Эти мысли Гоголя об ответственности писателя перед Богом возникли не без влияния бесед со старцем Макарием, перед прозорливым суждением которого он повергал свои сомнения.

Следующая цитата

У Н.В. Гоголя есть слова, которые отразили его впечатление от посещения Оптиной пустыни: «Нигде я не видел таких монахов. С каждым из них, мне казалось, беседует всё Небесное. Я не расспрашивал, кто из них как живет: их лица сказывали сами всё. Сами служки поразили светлой ласковостью Ангелов, лучезарной простотой обхождения; сами работники в монастыре, сами крестьяне и жители окрестностей. За несколько верст, подъезжая к обители, уже слышишь её благоухание, всё становится приветливее, поклоны ниже и участие к человеку больше». Кстати, в один из своих приездов в Оптину Гоголь у ворот обители встретил девочку, которая подарила ему лукошко с ягодами. Он попытался расплатиться, но девочка сказала, что со странников деньги не берут!

А преподобный Гавриил, который был послушником в Оптиной, так описал её атмосферу: «Да, мы чувствовали там себя как в среде святых и ходили со страхом как по земле святой… Я присматривался ко всему и видел: хотя были разные степени, но все они по духу были равны между собою, никто не был ни больше, ни меньше, а были все – одно, одна душа и одна воля – в Боге. Источник – Бог, а проводником, объединяющим и направляющим все силы братства, был старец. И этот евангельский "квас" любы Христовой заквашивал всё "тесто" их…»

Очень непросто ответить на вопрос: почему Оптина на целые сто лет, от основания Предтеченского скита и до разорения во время большевистского угара, была самым жарким костром, у которого грелась вся Россия? Что здесь искали Гоголь и Достоевский? Чем мучился у Оптинского порога Толстой? Чему училась преподобномученица Елисавета?

Оптина – это неразгаданная Тайна любви. Это – сокровищница христианского духа. Это – плавильная печь человеческой боли, которая через покаяние становится радостью и смыслом.

Однажды, стоя на благоухающей террасе, преподобный Нектарий спросил Сергия Нилуса: «А известно ли Вам, сколько от сотворения мира и до нынешнего дня было истинных общежитий? Вы лучше не трудитесь думать, я сам отвечу – три. Первое – в Эдеме, второе – в христианской общине во дни апостольские, а третье – в Оптиной при наших великих старцах».

На Оптинском дворе толпились и дворяне, и крестьяне, батраки и купцы, литераторы и генералы, нищие и фабриканты. «Мрамор и металл – всё пойдет!» – говорил преподобный Амвросий о человеческих душах.
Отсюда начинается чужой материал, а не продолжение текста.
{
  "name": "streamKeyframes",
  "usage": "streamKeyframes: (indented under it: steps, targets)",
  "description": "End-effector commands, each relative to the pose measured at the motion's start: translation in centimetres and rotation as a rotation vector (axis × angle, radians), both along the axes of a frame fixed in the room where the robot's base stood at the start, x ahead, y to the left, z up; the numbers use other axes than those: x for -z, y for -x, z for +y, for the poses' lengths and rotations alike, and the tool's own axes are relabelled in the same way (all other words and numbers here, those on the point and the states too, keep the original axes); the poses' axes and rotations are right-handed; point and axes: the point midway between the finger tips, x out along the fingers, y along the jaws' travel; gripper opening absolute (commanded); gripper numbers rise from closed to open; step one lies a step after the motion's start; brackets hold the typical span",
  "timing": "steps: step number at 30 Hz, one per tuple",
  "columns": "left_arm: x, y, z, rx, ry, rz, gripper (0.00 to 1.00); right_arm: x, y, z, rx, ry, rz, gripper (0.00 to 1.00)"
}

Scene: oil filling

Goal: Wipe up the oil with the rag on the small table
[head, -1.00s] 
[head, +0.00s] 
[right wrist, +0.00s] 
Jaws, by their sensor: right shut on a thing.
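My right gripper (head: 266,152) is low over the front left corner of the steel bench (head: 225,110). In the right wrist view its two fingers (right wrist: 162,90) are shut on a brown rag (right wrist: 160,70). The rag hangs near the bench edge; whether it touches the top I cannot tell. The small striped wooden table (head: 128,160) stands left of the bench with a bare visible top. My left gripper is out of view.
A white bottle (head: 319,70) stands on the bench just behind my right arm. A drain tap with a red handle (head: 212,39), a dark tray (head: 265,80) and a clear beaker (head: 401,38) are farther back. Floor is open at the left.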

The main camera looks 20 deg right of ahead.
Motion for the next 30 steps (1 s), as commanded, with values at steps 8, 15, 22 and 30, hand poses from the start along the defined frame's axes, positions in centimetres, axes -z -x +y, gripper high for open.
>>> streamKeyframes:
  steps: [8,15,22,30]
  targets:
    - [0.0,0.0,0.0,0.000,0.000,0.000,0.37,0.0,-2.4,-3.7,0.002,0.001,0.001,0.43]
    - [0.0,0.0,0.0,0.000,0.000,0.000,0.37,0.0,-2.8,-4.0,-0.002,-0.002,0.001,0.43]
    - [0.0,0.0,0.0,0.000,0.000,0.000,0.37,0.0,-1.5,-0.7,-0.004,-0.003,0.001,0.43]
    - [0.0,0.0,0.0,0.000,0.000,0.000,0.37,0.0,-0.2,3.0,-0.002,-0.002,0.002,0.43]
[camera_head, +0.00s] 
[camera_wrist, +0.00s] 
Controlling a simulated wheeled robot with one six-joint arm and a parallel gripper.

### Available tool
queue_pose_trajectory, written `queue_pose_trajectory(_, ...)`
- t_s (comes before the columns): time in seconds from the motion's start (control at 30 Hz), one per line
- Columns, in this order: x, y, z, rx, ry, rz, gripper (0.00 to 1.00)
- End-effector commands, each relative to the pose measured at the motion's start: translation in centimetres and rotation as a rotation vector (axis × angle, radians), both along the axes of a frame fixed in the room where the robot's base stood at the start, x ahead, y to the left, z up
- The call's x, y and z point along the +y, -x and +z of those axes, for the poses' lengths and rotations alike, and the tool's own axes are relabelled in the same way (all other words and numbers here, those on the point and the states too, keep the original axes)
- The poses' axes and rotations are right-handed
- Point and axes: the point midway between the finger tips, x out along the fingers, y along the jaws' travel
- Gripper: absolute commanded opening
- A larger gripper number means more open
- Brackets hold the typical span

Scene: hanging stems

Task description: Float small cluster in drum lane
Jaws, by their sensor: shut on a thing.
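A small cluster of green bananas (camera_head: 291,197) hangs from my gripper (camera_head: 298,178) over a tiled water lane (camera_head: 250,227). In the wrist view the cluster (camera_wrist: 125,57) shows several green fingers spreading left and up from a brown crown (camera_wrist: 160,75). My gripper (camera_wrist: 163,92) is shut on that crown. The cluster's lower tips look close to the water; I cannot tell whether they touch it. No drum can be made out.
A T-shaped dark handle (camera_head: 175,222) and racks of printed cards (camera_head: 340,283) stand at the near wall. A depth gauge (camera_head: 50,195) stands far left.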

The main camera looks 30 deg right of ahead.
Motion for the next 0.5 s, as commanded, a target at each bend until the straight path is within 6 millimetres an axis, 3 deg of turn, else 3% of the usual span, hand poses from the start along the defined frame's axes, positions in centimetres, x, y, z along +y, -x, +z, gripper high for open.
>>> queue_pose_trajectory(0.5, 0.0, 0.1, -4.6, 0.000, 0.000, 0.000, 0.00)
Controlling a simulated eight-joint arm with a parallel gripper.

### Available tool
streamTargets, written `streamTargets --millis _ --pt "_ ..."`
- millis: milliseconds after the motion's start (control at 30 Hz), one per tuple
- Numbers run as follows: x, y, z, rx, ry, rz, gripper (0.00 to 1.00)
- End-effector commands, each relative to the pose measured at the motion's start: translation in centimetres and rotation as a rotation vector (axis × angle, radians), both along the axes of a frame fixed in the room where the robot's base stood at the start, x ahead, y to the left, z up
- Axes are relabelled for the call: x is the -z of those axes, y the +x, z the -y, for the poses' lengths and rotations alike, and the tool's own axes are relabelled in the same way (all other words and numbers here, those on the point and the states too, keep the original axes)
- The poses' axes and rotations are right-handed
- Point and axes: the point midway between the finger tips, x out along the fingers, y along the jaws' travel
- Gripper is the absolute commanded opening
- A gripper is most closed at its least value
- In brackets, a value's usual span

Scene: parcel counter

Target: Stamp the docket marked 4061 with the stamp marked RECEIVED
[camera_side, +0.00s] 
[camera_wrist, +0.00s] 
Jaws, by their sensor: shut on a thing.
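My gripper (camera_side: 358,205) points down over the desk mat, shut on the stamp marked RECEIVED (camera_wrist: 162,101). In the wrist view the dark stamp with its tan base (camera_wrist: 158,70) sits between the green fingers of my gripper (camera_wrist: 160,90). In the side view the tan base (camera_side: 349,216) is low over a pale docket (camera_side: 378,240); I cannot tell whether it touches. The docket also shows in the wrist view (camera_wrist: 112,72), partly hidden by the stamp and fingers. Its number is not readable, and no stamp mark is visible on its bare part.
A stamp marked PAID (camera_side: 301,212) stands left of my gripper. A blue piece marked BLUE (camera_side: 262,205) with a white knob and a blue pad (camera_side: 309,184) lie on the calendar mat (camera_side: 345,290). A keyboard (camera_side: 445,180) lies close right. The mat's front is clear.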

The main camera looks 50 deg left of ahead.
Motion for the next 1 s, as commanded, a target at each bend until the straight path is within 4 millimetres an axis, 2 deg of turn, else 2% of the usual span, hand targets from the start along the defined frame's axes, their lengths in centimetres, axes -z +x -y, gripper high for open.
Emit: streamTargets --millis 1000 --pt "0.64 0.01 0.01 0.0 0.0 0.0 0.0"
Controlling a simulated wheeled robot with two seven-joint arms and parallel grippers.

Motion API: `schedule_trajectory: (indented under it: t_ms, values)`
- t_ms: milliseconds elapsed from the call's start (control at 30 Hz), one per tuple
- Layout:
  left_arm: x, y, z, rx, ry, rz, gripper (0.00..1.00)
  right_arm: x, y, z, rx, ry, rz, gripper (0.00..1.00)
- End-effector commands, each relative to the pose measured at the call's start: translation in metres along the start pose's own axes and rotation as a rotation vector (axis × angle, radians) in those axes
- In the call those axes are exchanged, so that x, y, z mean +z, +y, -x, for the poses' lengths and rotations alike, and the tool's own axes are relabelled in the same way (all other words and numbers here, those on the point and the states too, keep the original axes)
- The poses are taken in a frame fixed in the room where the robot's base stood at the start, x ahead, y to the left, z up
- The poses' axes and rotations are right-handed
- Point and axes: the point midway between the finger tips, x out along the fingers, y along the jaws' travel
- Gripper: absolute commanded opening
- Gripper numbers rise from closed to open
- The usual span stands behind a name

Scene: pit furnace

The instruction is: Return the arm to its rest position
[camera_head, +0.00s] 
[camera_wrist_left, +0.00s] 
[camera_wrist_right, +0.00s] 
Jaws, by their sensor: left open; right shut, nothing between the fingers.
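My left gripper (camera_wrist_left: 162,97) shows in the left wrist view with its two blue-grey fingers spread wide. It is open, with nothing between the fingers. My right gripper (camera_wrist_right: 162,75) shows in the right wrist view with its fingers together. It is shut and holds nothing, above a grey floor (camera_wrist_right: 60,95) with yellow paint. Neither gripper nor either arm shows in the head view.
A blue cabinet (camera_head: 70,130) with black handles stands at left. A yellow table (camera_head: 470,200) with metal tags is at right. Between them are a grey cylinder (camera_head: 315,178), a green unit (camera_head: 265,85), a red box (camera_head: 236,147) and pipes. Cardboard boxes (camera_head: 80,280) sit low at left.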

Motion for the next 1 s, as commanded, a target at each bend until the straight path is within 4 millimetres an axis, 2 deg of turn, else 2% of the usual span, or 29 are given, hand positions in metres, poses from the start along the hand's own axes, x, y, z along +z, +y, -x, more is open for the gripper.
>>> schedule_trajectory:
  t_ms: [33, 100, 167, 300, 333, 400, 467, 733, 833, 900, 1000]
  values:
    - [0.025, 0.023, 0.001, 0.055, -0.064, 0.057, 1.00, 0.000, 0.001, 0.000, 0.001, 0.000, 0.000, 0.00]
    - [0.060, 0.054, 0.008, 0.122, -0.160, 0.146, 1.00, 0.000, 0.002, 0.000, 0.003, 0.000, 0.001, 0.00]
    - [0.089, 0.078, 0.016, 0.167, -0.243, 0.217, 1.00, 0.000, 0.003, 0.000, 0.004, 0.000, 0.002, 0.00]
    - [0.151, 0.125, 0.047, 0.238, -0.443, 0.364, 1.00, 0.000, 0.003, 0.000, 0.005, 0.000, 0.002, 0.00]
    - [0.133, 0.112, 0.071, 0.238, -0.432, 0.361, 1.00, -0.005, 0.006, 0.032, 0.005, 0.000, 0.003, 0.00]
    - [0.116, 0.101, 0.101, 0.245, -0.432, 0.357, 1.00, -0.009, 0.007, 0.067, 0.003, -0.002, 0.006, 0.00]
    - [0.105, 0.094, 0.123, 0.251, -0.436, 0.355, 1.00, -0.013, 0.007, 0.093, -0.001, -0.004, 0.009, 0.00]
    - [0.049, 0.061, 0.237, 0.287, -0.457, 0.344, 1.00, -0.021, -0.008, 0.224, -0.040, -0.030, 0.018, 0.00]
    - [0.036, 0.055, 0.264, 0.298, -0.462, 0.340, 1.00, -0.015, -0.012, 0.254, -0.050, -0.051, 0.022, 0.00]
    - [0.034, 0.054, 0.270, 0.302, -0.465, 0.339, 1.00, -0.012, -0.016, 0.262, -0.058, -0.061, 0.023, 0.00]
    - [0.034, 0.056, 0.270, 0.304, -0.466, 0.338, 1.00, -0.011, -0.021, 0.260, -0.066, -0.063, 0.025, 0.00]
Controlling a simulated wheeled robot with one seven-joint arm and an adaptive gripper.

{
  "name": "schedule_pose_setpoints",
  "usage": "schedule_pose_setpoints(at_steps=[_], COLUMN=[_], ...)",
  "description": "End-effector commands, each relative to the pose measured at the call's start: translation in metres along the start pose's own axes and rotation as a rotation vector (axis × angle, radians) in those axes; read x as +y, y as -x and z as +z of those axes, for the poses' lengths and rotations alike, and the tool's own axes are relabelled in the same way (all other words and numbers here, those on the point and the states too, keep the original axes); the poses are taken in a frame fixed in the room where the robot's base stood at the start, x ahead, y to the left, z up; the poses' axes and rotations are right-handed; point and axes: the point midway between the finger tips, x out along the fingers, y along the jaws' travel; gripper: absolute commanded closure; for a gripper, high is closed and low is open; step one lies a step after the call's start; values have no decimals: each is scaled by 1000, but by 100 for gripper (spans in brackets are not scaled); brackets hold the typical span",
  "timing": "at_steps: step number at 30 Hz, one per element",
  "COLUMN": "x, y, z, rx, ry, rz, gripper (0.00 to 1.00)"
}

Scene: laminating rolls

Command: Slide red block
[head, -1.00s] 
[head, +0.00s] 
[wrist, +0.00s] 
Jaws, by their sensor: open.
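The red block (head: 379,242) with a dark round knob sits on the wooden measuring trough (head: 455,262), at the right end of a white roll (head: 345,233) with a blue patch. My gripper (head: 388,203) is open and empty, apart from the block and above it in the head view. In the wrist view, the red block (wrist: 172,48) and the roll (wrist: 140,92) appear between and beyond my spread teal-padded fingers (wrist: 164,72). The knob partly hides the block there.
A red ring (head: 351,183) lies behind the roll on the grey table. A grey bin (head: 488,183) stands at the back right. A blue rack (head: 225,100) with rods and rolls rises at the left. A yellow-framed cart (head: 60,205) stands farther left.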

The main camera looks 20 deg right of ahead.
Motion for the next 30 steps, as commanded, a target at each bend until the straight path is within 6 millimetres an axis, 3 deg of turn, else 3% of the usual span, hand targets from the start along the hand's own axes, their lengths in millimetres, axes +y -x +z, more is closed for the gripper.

У старческих хибарок билось беспокойное сердце России. Под их епитрахилью плакал о своих грехах русский народ. Они вдохновляли, утешали, поднимали из грязи, ставили на ноги, помогали не терять надежды! Старцы умели найти ключ к самой запутавшейся, самой опустившейся, самой выгоревшей человеческой душе. Какие только ни развязывались здесь сложнейшие житейские узлы. Какие ни разрешались тупиковые проблемы. А самое главное – они заботливо, бережно и нежно приводили человека ко Христу!

Однажды к старцу Варсонофию пришла молодая монахиня.

– Узнаете меня, батюшка? – спросила она.

– Где, матушка, всех упомнить? Нет, не узнаю! – сказал старец.

– Вы меня видели в 1905 году, в Москве, в трамвае. Я тогда была легкомысленной девицей, и Вы обратились ко мне с вопросом: что я читаю? Я ответила: Горького. Вы тогда схватились за голову, и на меня Ваш жест произвел сильное впечатление, и я спросила: что же мне читать? Вы посоветовали мне читать священника Хитрова. А я возразила такими словами: «Вы еще, чего доброго, скажите мне, чтобы я и в монастырь шла». «Да, – ответили Вы мне, – идите в монастырь». Я на эти слова только улыбнулась – до того они мне показались ни с чем несообразными.

– Теперь припоминаю, – улыбнулся старец Варсонофий, – а как же ты в монастырь попала?

– Когда мы с Вами простились, я почувствовала, что эта встреча неспроста, глубоко задумалась над ее смыслом. Я купила себе книги священника Хитрова, стала читать и другие книги. Прошло время. И вот я – в монастыре.

«И припомнилось мне тогда, – говорил старец, рассказывая эту историю, – слова преподобного Серафима, сказанные им иеромонаху Тимону: "Сей, отче Тимоне, пшеницу слова Божия, сей её и на камени, и на песце, и при дорозе, сей её и на тучной земле: всё где-нибудь и прозябнет семя во славу Божию!"»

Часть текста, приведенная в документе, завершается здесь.